Analogo discorso si può fare per la rivoluzione parigina del 1871: vent’anni dopo il primo esperimento rivoluzionario a carattere decisamente sociale, Parigi era di nuovo in rivolta, e di nuovo pronta a imbracciare le bandiere rosse. Ad un esame superficiale sembra che le condizioni si ripetano: una rivolta causata da fattori «esterni» (nel senso che non era innescata da meccanismi sociali, ma dipendeva dall’umiliazione di una bruciante sconfitta militare) e nella quale la partecipazione popolare non aveva all’inizio carattere classista (anche i borghesi e i piccoli proprietari parteciparono in un primo momento alla sommossa) si trasformò col passare delle settimane in rivoluzione sociale, o meglio, socialista.

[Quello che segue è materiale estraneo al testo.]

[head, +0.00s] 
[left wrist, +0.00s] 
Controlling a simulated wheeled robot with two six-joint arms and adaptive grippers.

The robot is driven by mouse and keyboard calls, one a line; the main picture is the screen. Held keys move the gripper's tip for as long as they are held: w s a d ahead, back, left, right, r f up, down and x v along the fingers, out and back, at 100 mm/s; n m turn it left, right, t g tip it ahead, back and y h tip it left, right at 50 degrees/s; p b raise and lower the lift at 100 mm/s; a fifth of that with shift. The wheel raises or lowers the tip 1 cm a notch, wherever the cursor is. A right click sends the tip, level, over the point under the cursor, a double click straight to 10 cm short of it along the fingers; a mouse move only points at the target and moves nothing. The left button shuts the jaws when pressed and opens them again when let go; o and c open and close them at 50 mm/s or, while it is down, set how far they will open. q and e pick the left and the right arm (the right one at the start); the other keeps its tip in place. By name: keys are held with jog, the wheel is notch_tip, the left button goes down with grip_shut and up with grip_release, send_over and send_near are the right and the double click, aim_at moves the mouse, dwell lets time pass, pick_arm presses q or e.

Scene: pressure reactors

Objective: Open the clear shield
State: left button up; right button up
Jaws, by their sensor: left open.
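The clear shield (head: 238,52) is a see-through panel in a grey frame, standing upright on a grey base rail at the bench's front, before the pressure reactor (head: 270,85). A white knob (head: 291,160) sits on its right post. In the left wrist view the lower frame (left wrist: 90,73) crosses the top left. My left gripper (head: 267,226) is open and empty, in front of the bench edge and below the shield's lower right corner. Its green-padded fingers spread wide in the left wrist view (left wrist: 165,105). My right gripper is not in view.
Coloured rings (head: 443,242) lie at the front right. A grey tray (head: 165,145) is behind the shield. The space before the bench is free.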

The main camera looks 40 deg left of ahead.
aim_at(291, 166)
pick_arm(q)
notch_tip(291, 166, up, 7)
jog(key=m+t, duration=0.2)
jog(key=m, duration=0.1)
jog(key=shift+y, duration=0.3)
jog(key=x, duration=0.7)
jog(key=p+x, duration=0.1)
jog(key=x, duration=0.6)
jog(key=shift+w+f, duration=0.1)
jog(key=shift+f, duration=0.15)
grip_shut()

La Comune, si è detto, è stato il primo stato socialista della storia. I rivoluzionari non si dettero solo un programma di riforme sociali, ma anche l’obiettivo dichiarato di istaurare un potere popolare ma, per la prima volta, non democratico, proprio sulla scia di quanto veniva predicato da Marx: la Comune parigina deteneva, insieme, potere esecutivo e potere legislativo. In fondo, era l’antenato, non troppo lontano, dei soviet russi.

Il nostro esame di questo drammatico episodio storico deve concentrarsi, ancora una volta, su una domanda precisa: giovò ai comunardi il programma radicale e estremista, e l’ostinato tentativo di volerlo realizzare subito a tutti i costi, anche quando l’intero paese era schierato contro di loro? Osserviamo quanto dice Lenin: 

Gli operai furono i soli a restare fino alla fine fedeli alla Comune. I repubblicani borghesi e i piccoli borghesi se ne staccarono presto; gli uni spaventati dal carattere proletario, rivoluzionario e socialista del movimento destinato ad una sicura disfatta.

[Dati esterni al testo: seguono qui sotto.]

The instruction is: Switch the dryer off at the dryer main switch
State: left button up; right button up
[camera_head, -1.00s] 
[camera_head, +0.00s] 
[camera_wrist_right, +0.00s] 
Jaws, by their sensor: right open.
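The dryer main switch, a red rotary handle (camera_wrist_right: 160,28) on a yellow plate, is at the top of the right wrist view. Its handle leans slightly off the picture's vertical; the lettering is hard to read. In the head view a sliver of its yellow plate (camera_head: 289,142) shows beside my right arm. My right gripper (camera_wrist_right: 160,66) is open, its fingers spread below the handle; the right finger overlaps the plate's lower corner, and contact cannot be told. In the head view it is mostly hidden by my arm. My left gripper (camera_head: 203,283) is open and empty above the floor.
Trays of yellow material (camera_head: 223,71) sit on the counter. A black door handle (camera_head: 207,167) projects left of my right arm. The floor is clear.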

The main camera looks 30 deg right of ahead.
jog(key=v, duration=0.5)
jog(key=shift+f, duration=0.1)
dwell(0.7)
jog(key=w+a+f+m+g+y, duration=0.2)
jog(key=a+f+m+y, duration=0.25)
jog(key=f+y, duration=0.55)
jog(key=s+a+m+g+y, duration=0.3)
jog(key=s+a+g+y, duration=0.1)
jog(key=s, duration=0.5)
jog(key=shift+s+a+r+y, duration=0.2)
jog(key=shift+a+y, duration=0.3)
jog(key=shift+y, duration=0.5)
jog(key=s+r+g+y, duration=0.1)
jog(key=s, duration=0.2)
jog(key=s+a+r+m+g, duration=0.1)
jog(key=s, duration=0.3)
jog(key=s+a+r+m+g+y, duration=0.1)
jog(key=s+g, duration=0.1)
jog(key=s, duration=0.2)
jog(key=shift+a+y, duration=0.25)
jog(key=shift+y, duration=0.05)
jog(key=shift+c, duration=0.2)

E ancora, più avanti, nello stesso testo:

Abbandonata dai suoi alleati alla vigilia e priva di qualsiasi appoggio, la Comune era destinata alla disfatta.

Lo stesso Lenin riconosce che il «carattere proletario rivoluzionario e socialista del movimento» lo destinava ad una sicura sconfitta, per via dell’isolamento rispetto agli interessi del resto della popolazione francese.

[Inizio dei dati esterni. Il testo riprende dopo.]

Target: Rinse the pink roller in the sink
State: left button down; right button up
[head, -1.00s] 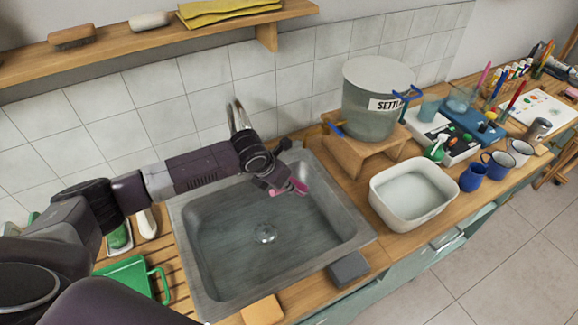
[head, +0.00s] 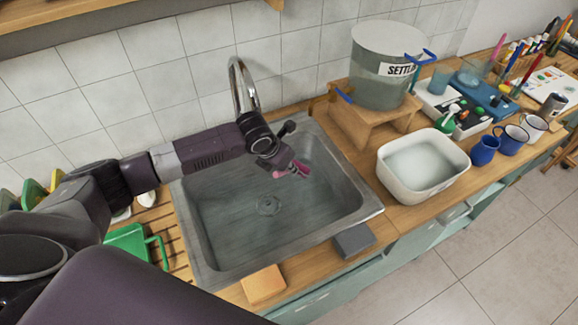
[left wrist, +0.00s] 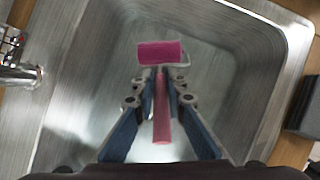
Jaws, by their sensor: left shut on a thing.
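The pink roller (left wrist: 161,53) is in my left gripper (left wrist: 160,78), which is shut on its pink handle in the left wrist view. The roller head sticks out past the fingertips over the metal sink (left wrist: 75,110). In the head view, my left gripper (head: 281,168) and the roller (head: 299,168) are over the right part of the sink (head: 205,218). The curved tap (head: 235,75) stands behind the sink, partly behind my arm; its base also shows in the left wrist view (left wrist: 20,75). I cannot see running water. My right gripper is out of view.
A white basin of cloudy water (head: 425,190) stands right of the sink. A bucket of water (head: 382,85) rests on a wooden stand (head: 362,137). A grey block (head: 353,241) and an orange sponge (head: 264,285) lie along the front edge. A green dustpan-like item (head: 128,242) is left.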

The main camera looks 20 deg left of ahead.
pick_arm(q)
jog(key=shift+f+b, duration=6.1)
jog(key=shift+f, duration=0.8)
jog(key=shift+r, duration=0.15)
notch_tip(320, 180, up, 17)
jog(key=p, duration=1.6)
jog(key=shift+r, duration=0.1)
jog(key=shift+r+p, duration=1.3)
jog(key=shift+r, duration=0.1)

La loro scarsa lungimiranza politica sta proprio nel non aver voluto porre il problema della vittoria e della durata del loro regime, che avrebbe, forse, assicurato alla lunga più benessere agli operai di quanto non poté fare la Comune. Di certo, i massacri seguiti alla sconfitta e al ritorno del governo legittimo del Thiers non giovarono alla causa operaia in nessun modo: e stiamo parlando di circa 20.000 esecuzioni. Come può essere vincente una battaglia politica che ottiene come risultato la morte di 20.000 dei suoi sostenitori? Tanto più che né la Francia né il mondo uscirono cambiati dalla rivolta del ’71 a differenza di quanto accadde, ad esempio, con la Rivoluzione Francese. Quel sangue ci pare, obiettivamente, solo un tributo troppo alto pagato alla difesa di una causa politica, quale essa sia.

Vi sono insomma alcune circostanze storiche in cui la situazione e il contesto permetterebbe di prevedere in maniera non troppo nebulosa il possibile sviluppo del futuro immediato. E di agire politicamente di conseguenza. Il caso dell’Italia nel primo dopoguerra è un caso del genere. Un caso in cui l’ennesima lezione della storia non fu ascoltata.

La dittatura e il regime fascista, in Italia, potevano essere evitati?

Per rispondere, ammesso che sia possibile, dobbiamo andare a verificare la consistenza delle forze di opposizione al fascismo. Scopriremo allora che le prime elezioni del dopoguerra in Italia, nel 1919, videro la schiacciante vittoria dei socialisti e dei cattolici: 156 deputati socialisti e 100 deputati cattolici, su un totale di 508 rappresentanti, salirono in Parlamento. Di fascismo, nel 1919, appena si parlava. Il fascismo iniziò a contare nei discorsi dei parlamentari e nella vita politica del paese (oltre che nella cronaca nera) sempre più man mano che cresceva la paura dell’insurrezione comunista in Italia. Gli anni del biennio rosso, e in particolare il 1921, vede crescere la violenza fascista in maniera imperiosa: 17 giornali assaltati, 59 case del popolo, 119 camere del lavoro, e via dicendo, solo nei primi sei mesi. Il legame con l’inasprimento degli scontri sociali è evidente. A questo punto cosa accadde? Nel momento in cui era necessario imporre, con la forza del peso politico in Parlamento, ai governi liberali inattivi o velatamente compromessi con i fasci di combattimento un atteggiamento duro nei confronti dei fascisti, l’opposizione cattolica e socialista fa l’esatto opposto di ciò che serviva in quelle circostanze: invece, come si dice, di fare quadrato e difendere la società civile dalle arroganze fasciste, si spacca. I cattolici, impauriti dall’occupazione di fabbriche, timidamente si avvicinano ai liberali, e soprattutto i socialisti, proprio nell’anno più caldo in cui serviva la massima coesione e la massima unità, si dividono, e nasce il Partito Comunista. Poi Nasce anche il Partito Socialista Unitario di Matteotti, che si muove a destra del socialismo tradizionale, e la Confederazione del Lavoro pure si allontana dal partito per abbracciare simpatie comuniste.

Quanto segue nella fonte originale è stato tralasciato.